13. Option Grant. Each grant of an Option under the Plan will be evidenced by a document in such form as the Administrator may from time to time approve. Such document will contain such provisions as the Administrator may in its discretion deem advisable, including without limitation additional restrictions or conditions upon the exercise of an Option, provided that such provisions are not inconsistent with any of the provisions of the Plan. The Administrator may require an Optionee, as a condition to the grant or exercise of an Option or the issuance or delivery of shares upon the exercise of an Option or the payment therefor, to make such representations and warranties and to execute and deliver such notices of exercise and other documents as the Administrator may deem consistent with the Plan or the terms and conditions of the option agreement. Not in limitation of any of the foregoing, in any such case referred to in the preceding sentence the Administrator may also require the Optionee to execute and deliver documents (including the investment letter described in Section 14) containing such representations, warranties and agreements as the Administrator or counsel to the Company shall deem necessary or advisable to comply with any exemption from registration under the Securities Act of 1933, as amended, any applicable State securities laws, and any other applicable law, regulation or rule.
 
 
 

 
 
14. Investment Letter; Requirements of Law.

(a) If required by the Administrator, each Optionee shall agree to execute a statement directed to the Company, upon each and every exercise by such Optionee of any Options, that shares issued thereby are being acquired for investment purposes only and not with a view to the redistribution thereof, and containing an agreement that such shares will not be sold or transferred unless either (1) registered under the Securities Act of 1933, as amended, or (2) exempt from such registration in the opinion of Company counsel. If required by the Administrator, certificates representing shares of Common Stock issued upon exercise of Options shall bear a restrictive legend summarizing the restrictions on transferability applicable thereto.
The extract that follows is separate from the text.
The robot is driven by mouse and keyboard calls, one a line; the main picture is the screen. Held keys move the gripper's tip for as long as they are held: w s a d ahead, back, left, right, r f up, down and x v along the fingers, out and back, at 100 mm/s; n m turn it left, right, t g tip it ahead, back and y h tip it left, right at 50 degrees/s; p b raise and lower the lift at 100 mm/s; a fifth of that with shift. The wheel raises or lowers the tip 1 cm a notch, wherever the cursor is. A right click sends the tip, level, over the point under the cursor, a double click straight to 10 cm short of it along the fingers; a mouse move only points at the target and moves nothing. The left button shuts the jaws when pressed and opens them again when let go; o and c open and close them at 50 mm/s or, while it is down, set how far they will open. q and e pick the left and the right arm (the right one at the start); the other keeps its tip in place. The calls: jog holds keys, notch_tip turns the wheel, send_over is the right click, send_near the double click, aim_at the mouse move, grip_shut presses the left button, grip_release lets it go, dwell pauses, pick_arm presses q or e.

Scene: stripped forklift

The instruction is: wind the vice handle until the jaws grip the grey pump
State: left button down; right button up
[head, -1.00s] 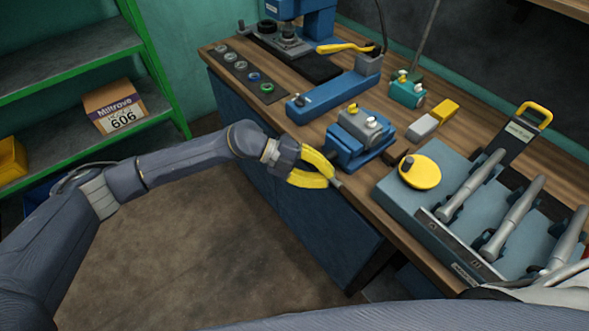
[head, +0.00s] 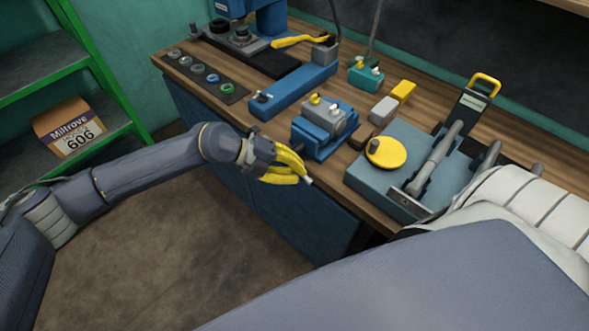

(b) The granting of Options, the issuance of shares upon the exercise of an Option, and the delivery of shares upon the payment therefor shall be subject to compliance with all applicable laws, rules, and regulations. Without limiting the generality of the foregoing, the Company shall not be obligated to sell, issue or deliver any shares unless all required approvals from governmental authorities and stock exchanges shall have been obtained and all applicable requirements of governmental authorities and stock exchanges shall have been complied with.

(c) The Company shall have the right but not the obligation to file a resale registration statement on behalf of one or more Optionees with respect to shares underlying options on Form S-8 or other applicable registration statement.

15.        Cash Awards. The following provisions shall govern the grant of Cash Awards pursuant to the Plan:
 
(a)         Each Outside Director will receive a $10,000 per annum retainer to cover general availability and participation in meetings and conference calls of our Board of Directors;
 
(b)        Each Outside Director Committee member will receive a $2,000 per annum retainer to cover general availability and participation in Committee conference calls and meetings;
 
 (c)        The Chairman of the Board, if an Outside Director, will receive an additional $6,000 per annum retainer. The Chairmen of each of the Audit Committee, Corporate Governance Committee, and Compensation Committee will receive an additional $2,000 annually;
 
(d)         The Company will reimburse each Outside Director for his reasonable out-of-pocket travel expenses, to cover preparation for attendance at and participation in the Board Meetings;
 
(e)         Each Outside Director shall receive $1,000 per day for any Board approved and designated activities on behalf of the Company other than Board or committee meetings;
 
(f)         In the event that an Outside Director is appointed to fill a vacancy on the Board, any committee of the Board, or the Chairman of the Board, the Board of Directors will determine the amount of cash compensation appropriate to provide such director for the period such director will so serve for the remainder of the term; and
 
(g)        For purposes of administrative convenience, unless otherwise determined by the Administrator, cash payments required by this Section 15 shall be made quarterly in arrears as soon as practicable, but not later than 10 days after the last day of each calendar quarter. The first such payments shall be made for the quarter ending March 31, 2010.  All cash grants shall be reviewed on a quarterly basis.
 
 
 

 
 
16. Tax Withholding. The Company, as and when appropriate, shall have the right to withhold any federal, state, or local taxes required by law to be withheld.

17. Nonassignability. No Option shall be assignable or transferable by an Optionee except by will or the laws of descent and distribution or pursuant to a qualified domestic relations order as defined by the Internal Revenue Code of 1986, as amended (the "Code"), or Title I of the Employee Retirement Income Security Act ("ERISA") or the rules thereunder, in which event the terms of this Plan, including all restrictions and limitations set forth herein, shall continue to apply to the transferee. Except as otherwise provided in the immediately preceding sentence, during an Optionee's lifetime, no person other than the Optionee may exercise his or her Options.

18. Optionee's Rights as Shareholder; Participant’s and Board Member.

(a) An Optionee shall have no rights as a shareholder of the Company with respect to any shares subject to an Option until the Option has been exercised and the certificate with respect to the shares purchased upon exercise of the Option has been duly issued and registered in the name of the Optionee.

 (b) Nothing in the Plan shall be deemed to give an Outside Director any right to a continued position on the Board nor shall it be deemed to give any person any other right not specifically and expressly provided in the Plan.

19. Termination and Amendment. The Board may at any time terminate or amend the Plan as it may deem advisable, except that (i) the provisions of the Plan relating to the amount of shares covered by Options, the exercise price of Options or the timing and amount of Option grants or exercises shall not be amended more than once every six months, other than to comport with changes required by the Code, ERISA or the rules thereunder; and (ii) no such termination or amendment shall adversely affect any Outside Director with respect to any right which has accrued under the Plan in regard to any Option or Cash Award granted prior to such termination or amendment. Any termination of this Plan will terminate the obligation of the Company to grant any Option or Cash Award scheduled to be granted after the date of such termination.

20. Sunday or Holiday. In the event that the time for the performance of any action or the giving of any notice is called for under the Plan within a period of time which ends or falls on a Sunday or legal holiday, such period shall be deemed to end or fall on the next date following such Sunday or legal holiday which is not a Sunday or legal holiday.